Wissahickon High robotics team in documentary spotlight
The robotics team from Wissahickon High School in Montgomery County is featured in a documentary airing nationally on PBS, including 10 p.m. tomorrow on WHYY TV12.

The robotics team from Wissahickon High School in Montgomery County is featured in a documentary airing nationally on PBS, including 10 p.m. tomorrow on WHYY TV12.
The hour-long documentary, Gearing Up, features four robotics teams from different parts of the country. At Wissahickon, the team began as an engineering contest with only 15 students and has grown to more than 50 members; it has won awards from Philadelphia to San Diego.
The documentary's producers - KETC, a PBS television station in St. Louis, and Story House Productions - narrowed a list of 200 schools that had submitted videos. Producers were looking for unique stories, said Amy Shaw of KETC.

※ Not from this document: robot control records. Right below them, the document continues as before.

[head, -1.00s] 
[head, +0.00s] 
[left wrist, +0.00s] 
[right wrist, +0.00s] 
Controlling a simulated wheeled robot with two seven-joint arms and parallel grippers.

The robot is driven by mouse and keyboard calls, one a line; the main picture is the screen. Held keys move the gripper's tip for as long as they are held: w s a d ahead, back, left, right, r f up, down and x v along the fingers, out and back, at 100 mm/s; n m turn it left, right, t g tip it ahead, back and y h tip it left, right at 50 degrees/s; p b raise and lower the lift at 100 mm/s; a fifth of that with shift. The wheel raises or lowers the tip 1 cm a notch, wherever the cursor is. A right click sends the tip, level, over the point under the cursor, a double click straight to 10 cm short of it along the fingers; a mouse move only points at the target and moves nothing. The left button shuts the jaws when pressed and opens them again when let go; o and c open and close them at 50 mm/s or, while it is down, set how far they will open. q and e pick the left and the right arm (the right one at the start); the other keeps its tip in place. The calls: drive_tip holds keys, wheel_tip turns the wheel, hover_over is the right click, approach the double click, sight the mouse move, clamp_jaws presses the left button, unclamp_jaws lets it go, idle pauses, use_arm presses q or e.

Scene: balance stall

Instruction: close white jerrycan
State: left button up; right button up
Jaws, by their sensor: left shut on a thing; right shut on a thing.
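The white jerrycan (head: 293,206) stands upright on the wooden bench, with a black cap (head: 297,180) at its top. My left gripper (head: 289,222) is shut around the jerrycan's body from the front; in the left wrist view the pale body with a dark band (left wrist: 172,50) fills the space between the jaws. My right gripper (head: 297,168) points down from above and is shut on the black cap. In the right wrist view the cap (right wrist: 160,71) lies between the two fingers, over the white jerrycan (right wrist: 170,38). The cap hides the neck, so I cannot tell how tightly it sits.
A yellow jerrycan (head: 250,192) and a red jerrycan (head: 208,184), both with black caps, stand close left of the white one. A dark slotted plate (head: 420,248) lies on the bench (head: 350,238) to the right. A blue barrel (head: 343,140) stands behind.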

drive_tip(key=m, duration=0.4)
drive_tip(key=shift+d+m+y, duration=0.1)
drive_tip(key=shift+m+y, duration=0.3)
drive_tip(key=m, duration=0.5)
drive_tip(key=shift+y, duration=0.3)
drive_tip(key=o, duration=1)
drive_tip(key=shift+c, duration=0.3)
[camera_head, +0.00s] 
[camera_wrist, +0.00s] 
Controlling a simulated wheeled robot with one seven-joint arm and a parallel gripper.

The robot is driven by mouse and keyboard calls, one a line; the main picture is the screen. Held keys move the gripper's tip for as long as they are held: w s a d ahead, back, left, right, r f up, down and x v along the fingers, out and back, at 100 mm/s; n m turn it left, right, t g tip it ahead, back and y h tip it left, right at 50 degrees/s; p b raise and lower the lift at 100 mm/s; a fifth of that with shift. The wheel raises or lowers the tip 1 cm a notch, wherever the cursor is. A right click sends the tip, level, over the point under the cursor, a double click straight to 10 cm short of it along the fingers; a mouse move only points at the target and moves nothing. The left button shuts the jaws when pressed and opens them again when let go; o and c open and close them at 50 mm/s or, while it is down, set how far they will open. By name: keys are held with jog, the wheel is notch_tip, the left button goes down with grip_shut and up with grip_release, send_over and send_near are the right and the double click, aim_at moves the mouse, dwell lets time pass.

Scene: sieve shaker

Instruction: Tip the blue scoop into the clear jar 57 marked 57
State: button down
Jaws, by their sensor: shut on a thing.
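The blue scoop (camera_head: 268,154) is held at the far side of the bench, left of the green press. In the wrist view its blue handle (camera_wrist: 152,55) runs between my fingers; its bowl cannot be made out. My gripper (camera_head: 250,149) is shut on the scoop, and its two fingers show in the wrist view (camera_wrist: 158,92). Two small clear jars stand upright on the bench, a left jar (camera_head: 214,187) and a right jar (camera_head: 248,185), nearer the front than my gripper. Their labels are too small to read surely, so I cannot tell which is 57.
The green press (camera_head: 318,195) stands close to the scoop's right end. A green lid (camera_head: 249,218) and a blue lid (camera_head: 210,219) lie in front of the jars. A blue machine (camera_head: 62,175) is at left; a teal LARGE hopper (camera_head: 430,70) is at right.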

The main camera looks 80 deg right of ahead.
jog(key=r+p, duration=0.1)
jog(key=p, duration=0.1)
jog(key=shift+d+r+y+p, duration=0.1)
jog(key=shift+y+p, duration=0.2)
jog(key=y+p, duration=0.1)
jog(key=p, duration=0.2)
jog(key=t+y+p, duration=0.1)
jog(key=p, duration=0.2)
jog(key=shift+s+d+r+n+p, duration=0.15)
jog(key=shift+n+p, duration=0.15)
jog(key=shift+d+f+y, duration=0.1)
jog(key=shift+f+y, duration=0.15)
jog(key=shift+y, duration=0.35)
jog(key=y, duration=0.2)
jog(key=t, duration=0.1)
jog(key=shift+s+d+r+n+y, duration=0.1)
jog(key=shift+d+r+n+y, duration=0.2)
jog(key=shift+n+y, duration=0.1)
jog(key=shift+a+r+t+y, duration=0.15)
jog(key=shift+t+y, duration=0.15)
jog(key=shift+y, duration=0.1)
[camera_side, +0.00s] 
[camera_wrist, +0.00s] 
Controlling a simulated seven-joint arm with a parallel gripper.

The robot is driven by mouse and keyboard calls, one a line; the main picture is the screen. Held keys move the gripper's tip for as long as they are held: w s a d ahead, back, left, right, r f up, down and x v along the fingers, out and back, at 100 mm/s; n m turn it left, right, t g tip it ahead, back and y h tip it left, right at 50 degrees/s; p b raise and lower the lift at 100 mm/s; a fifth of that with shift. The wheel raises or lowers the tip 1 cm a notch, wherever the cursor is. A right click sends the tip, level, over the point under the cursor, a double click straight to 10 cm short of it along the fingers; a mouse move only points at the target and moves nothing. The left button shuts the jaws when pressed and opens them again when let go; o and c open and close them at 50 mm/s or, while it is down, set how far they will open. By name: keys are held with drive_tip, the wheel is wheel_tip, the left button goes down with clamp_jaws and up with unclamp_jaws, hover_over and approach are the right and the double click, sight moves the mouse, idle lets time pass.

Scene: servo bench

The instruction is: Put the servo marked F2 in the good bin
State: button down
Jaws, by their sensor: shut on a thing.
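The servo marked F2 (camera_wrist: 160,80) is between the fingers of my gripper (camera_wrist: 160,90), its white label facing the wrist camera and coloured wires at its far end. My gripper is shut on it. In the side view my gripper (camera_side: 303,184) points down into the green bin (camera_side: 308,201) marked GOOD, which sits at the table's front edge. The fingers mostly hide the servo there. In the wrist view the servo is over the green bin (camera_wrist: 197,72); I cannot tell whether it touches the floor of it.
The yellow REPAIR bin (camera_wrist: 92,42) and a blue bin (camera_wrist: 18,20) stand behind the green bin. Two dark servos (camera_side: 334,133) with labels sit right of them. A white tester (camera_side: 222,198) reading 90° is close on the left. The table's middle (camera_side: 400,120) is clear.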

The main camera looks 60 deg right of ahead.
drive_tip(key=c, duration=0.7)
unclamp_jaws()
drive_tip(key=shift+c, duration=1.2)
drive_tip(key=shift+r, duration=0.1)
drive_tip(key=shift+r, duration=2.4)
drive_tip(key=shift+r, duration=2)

A small, all-girls team from Baltimore, a team of teenage felons from a correctional facility in Colorado, and a suburban group from Missouri also were chosen.
"The Wissahickon kids stood out as a dynamic team," Shaw said. "We liked their spirit and energy, and we were most impressed with the mix of kids. They really functioned as a team, and the school supports them."

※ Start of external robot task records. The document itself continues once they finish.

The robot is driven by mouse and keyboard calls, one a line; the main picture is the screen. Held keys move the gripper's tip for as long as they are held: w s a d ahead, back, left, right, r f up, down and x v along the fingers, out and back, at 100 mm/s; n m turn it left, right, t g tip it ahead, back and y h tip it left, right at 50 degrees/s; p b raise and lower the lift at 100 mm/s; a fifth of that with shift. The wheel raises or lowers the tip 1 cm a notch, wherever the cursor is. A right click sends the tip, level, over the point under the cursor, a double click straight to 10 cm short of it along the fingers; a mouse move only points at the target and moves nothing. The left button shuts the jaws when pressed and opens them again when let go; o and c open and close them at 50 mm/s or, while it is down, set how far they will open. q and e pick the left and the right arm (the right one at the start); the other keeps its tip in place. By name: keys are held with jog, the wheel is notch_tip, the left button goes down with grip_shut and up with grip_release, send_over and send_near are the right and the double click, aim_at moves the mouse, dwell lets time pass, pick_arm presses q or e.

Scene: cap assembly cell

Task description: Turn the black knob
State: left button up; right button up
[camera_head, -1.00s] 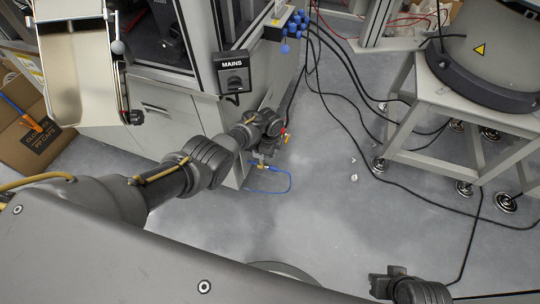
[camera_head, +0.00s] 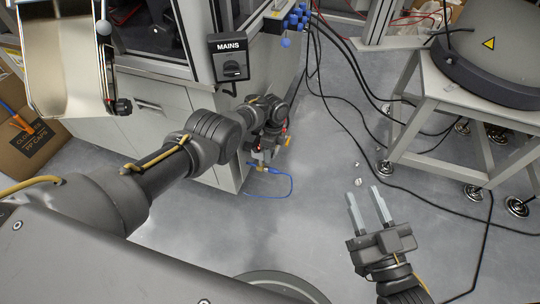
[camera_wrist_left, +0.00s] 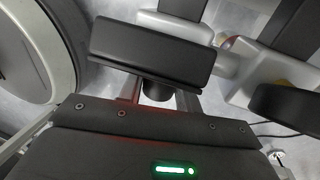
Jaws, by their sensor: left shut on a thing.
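My left arm reaches down beside the grey cabinet, and its gripper (camera_head: 264,155) is small and partly hidden there. In the left wrist view its fingers (camera_wrist_left: 158,100) are shut on a short black round piece, the black knob (camera_wrist_left: 157,91), just below a wide black block (camera_wrist_left: 150,52). The knob's turn angle cannot be read. My right gripper (camera_head: 363,195) is open and empty, its two fingers apart over the floor.
A MAINS switch box (camera_head: 229,58) is on the cabinet (camera_head: 160,105). A blue hose (camera_head: 290,187) hangs near the left gripper. A grey stand (camera_head: 440,110) carries a rounded machine (camera_head: 497,60). Black cables cross the floor. A chute (camera_head: 62,60) and a cardboard box (camera_head: 35,145) are left.

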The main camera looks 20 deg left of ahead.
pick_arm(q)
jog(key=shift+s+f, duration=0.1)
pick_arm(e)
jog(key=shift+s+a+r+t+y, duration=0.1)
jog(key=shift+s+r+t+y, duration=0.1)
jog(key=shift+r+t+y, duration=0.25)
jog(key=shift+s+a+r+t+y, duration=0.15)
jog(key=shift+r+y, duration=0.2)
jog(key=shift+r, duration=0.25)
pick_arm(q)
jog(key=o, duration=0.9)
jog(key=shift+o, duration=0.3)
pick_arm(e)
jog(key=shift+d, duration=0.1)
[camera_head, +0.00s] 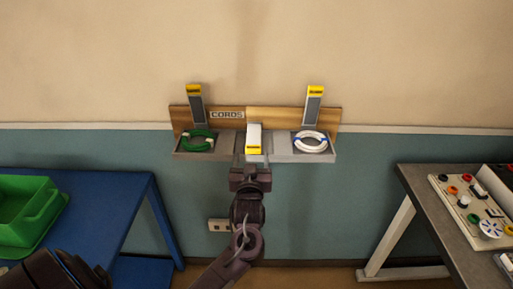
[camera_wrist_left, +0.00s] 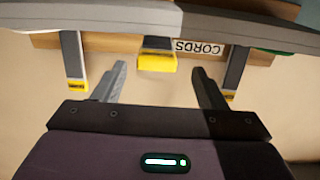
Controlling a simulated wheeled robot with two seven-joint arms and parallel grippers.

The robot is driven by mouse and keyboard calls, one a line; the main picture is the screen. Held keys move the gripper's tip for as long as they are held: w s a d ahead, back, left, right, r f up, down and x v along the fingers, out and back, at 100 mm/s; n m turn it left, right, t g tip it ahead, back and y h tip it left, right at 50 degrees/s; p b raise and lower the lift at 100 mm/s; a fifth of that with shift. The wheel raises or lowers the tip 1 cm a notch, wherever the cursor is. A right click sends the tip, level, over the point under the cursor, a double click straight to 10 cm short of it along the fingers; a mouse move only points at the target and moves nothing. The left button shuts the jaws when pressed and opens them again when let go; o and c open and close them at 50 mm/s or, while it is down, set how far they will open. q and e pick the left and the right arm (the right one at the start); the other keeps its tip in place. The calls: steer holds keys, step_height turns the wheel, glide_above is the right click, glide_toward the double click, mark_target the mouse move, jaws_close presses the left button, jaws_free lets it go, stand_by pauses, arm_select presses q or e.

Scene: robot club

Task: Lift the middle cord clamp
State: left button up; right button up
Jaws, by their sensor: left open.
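The middle cord clamp (camera_head: 254,137) is a white lever with a yellow end, lying lowered over the middle of the wall shelf (camera_head: 223,155). Its yellow end shows in the left wrist view (camera_wrist_left: 157,62). The left clamp (camera_head: 195,104) and right clamp (camera_head: 313,105) stand upright, grey with yellow tops. My left gripper (camera_head: 252,161) is open just in front of and below the middle clamp. In the left wrist view, the yellow end appears between its two spread fingers (camera_wrist_left: 159,74), with gaps on both sides. Contact is not visible. My right gripper is not in view.
A green cord coil (camera_head: 197,140) lies left on the shelf, a white coil (camera_head: 310,142) right. A CORDS label (camera_head: 227,115) is on the backboard. A blue table (camera_head: 100,205) with a green bin (camera_head: 28,208) stands left, a grey bench (camera_head: 430,205) right.

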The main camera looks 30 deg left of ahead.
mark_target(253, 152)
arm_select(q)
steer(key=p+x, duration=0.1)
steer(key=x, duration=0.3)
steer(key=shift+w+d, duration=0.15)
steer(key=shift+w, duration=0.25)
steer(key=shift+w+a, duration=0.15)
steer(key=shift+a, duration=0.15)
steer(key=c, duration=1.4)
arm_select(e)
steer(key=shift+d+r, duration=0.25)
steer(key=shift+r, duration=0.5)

Each year, students must build a new robot designed to fulfill the tasks of that year's competitions. During the competitions featured in the documentary, for instance, the robots were required to carry a giant ball across a competition field, with extra points given to the teams with a robot that could carry the ball onto an overpass at the end.
"Every year, you have to start from scratch," said Alan Ostrow, Wissahickon's coach. "They make sure the qualities for one year aren't the same the next year."

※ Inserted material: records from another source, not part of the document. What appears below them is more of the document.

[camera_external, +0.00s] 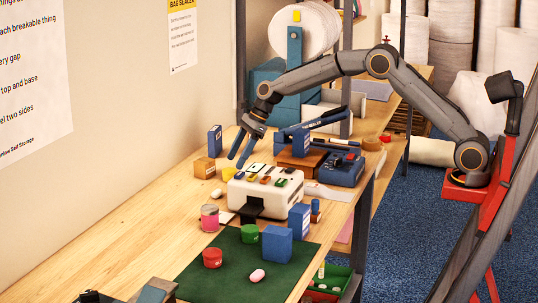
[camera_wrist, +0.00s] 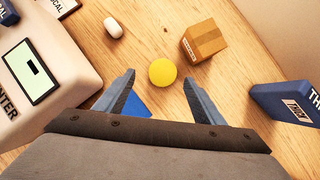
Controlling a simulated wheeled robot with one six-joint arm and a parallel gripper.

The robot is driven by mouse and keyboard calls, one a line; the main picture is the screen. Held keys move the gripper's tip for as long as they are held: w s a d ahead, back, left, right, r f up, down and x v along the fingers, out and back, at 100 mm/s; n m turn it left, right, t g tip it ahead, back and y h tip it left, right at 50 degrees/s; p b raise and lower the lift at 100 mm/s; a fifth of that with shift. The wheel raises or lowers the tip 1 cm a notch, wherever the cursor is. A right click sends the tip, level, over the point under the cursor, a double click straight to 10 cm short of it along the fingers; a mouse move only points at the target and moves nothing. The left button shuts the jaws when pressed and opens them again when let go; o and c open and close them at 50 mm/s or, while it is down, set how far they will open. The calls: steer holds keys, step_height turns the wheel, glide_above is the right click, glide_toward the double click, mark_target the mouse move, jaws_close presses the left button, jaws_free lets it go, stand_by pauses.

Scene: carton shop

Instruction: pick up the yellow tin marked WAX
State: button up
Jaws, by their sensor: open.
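A yellow round tin (camera_external: 229,173) stands on the wooden bench beside the white machine. In the wrist view the yellow tin (camera_wrist: 163,72) shows as a plain yellow disc from above; no WAX marking is legible. My gripper (camera_external: 239,160) is open and points down just above the tin in the external view. In the wrist view my gripper (camera_wrist: 159,80) has its two fingers apart, with the tin just ahead of the gap between the tips. Nothing is held. A blue patch (camera_wrist: 132,103) shows low beside the left finger, mostly hidden.
A small cardboard box (camera_wrist: 204,40) stands close to the tin. A blue box (camera_wrist: 290,103) is at right, and the white machine (camera_wrist: 62,62) at left. A small white object (camera_wrist: 114,27) lies beyond. A green mat (camera_external: 220,262) holds red and green tins and a blue box.

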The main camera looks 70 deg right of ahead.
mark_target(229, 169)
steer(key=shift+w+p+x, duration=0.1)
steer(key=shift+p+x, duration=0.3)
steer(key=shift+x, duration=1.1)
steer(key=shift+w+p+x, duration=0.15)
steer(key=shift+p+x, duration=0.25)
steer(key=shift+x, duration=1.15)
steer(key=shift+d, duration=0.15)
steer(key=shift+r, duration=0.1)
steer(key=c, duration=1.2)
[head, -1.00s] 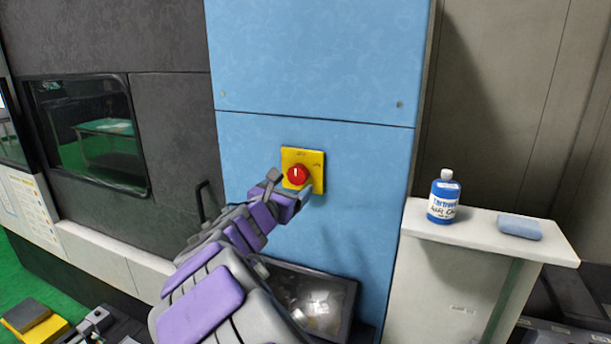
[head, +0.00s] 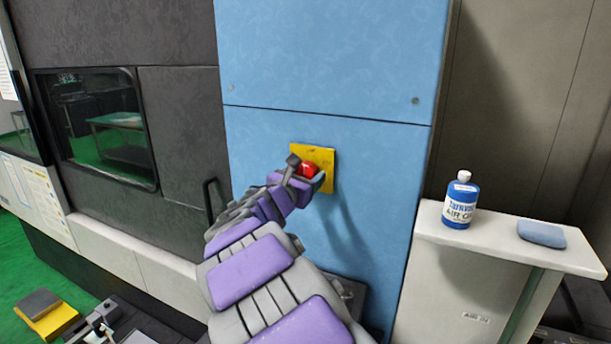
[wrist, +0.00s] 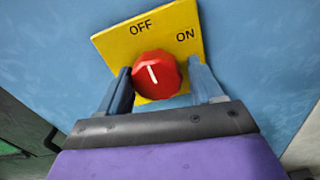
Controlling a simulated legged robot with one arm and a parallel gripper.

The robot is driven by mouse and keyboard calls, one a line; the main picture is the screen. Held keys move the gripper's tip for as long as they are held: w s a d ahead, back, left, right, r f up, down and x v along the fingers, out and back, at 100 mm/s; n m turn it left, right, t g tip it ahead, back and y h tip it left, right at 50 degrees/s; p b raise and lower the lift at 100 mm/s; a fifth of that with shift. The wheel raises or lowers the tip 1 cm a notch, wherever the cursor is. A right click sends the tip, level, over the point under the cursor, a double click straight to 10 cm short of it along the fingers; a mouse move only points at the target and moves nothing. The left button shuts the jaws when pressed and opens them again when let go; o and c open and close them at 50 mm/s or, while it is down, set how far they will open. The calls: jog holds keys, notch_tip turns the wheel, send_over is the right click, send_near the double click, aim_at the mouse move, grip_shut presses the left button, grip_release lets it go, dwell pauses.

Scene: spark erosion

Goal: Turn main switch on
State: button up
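The main switch is a red round knob (head: 308,170) on a yellow plate (head: 326,158), fixed to a blue panel. In the wrist view the knob (wrist: 155,74) has a white line tilted slightly left, pointing toward the word OFF on the plate (wrist: 172,35); ON is at the plate's right. My gripper (wrist: 162,82) is open, with one finger on each side of the knob. The left finger is close to the knob or touching it; a gap shows at the right finger. In the head view my gripper (head: 306,173) partly covers the knob.
A white ledge (head: 480,250) at the right holds a blue bottle (head: 460,205) and a blue-grey block (head: 541,234). A dark handle (head: 209,200) is left of the blue panel (head: 270,150). The panel around the plate is clear.

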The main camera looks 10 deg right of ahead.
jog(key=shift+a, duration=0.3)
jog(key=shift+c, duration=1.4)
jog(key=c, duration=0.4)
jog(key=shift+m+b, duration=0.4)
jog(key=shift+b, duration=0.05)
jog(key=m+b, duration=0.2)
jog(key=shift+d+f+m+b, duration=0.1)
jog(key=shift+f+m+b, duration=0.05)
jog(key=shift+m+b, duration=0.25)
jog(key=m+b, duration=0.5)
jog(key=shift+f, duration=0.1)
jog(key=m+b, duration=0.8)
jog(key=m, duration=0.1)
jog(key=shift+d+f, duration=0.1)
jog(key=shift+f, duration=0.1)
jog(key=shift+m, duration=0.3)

Through the team and documentary, Ostrow hopes to get students interested in fields such as math and engineering.
The film follows the Wissahickon students as they attend national competitions with their robot, Miss Daisy - named so that the announcer would say they were "driving Miss Daisy."
The documentary crew began filming in December, just before the team's annual kickoff in January. Because the crew could not be around all the time, it left behind a camera, trained the students, and allowed them to film.
"It was really awesome," junior Ryan Morris said of his reaction to learning he would be in a documentary. "But then they started filming."
During the competitions, cameras followed team members' every move, even when they ate eggs at breakfast. Ostrow described a sense of "buyer's remorse" as the students lost their privacy to the cameras.
However, those regrets seemed short-lived.
"It's one of those things you look back on and say, 'Oh, that was worth it,' " senior Lily Coriel said.